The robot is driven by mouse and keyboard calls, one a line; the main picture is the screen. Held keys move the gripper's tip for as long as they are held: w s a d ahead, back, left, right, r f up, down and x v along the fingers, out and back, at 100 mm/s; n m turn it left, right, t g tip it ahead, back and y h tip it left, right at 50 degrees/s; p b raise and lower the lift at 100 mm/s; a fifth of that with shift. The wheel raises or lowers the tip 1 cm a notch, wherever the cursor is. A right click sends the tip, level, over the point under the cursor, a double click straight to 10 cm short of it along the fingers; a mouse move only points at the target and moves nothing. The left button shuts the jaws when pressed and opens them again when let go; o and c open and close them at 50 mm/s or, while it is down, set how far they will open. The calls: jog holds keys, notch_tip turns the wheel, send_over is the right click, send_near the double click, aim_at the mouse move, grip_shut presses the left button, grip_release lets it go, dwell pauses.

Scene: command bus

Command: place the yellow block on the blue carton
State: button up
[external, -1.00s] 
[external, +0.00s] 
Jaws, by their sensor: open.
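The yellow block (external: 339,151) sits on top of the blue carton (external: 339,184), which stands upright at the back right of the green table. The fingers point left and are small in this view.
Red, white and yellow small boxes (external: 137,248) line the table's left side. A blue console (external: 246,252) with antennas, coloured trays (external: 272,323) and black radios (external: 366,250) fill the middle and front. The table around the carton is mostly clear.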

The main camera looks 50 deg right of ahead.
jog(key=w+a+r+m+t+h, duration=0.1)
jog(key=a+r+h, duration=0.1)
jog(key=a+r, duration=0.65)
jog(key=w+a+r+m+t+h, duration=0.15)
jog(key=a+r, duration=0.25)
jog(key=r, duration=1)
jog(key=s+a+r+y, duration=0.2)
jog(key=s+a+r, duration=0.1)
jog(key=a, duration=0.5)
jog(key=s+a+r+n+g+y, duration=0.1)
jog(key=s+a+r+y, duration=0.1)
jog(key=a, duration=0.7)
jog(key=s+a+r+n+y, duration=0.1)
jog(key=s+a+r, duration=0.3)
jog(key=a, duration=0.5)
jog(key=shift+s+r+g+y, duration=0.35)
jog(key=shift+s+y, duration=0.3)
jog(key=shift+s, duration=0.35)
==========
* **TASK INSTRUCTIONS**
Each line holding the word "button" counts once; report the total and nothing else.

* **RESPONSE TO THIS TASK**
2